The uncertainty created by the sovereign debt crisis in the eurozone continued to impact the direction of the markets and resulted in frequent market volatility, often on a daily basis. Against this background, the major equity capital markets around the world experienced significant reductions in the volumes of IPOs, secondary fundraisings and the aggregate amount of capital raised.

Here are highlights from some of the key stock markets in 2011.

UK – AIM reported an increase in new listings and new money raised while the Main Market saw a decline in both.

US – NYSE and NASDAQ saw a considerable decline in new listings, as well as new and further money raised.

Europe – Euronext saw a decline in the number of admissions and total money raised. The number of listed companies has been in steady decline since 2009.

Hong Kong – HKSE reported an improvement in listing activity and saw a number of high-profile IPOs from international companies.

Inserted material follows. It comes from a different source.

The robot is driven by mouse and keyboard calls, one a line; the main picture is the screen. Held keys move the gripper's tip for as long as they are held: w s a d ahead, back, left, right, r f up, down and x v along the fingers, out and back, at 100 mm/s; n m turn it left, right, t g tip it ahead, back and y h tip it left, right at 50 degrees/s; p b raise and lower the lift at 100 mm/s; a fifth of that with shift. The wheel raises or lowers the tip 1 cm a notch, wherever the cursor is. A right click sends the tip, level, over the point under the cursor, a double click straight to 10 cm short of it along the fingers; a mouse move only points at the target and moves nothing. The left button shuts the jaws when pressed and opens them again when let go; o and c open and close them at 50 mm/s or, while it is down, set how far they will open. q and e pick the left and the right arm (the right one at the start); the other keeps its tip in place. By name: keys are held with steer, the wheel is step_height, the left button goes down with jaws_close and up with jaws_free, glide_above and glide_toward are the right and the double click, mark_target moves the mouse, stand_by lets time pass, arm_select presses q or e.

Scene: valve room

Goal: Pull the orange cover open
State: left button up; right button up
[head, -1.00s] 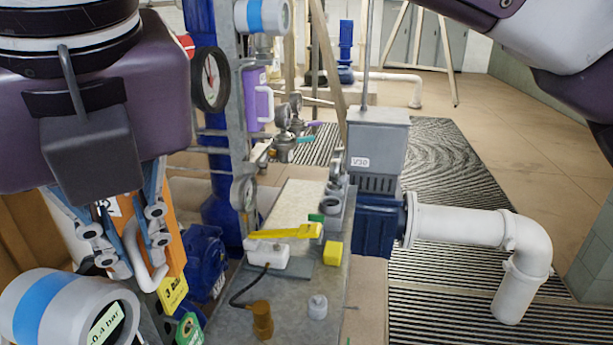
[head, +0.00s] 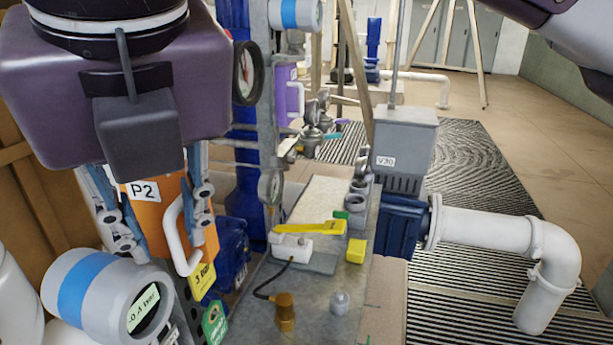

Singapore – The total number of companies trading on SGX fell slightly. However, the exchange saw a 10% improvement in further money raised.

South Africa – JSE reported a slight improvement in listing activity. The JSE All-Share Index beat the global trend and rose 0.4% in the second half of 2011.

In the first quarter of 2012 the markets generally displayed a good level of improvement and activity levels appeared to have picked up. Catalysts seemed to have been a combination of steady, positive economic news and firmer action being pursued by the eurozone leaders in tackling the sovereign debt issue. In particular, the European Central Bank (ECB) policy and actions taken since the appointment of Mario Draghi as its chief seemed to have restored investor confidence – at least partially – and demonstrated that the EU and ECB were intent on dealing with the European debt problems.

While improvements in market sentiment and performance achieved in the first quarter of this year are much welcomed, at the time of writing lack of confidence in resolving the eurozone sovereign debt and banking issues have resurfaced and European leaders have been urged to take firm action in dealing with the unfolding crisis.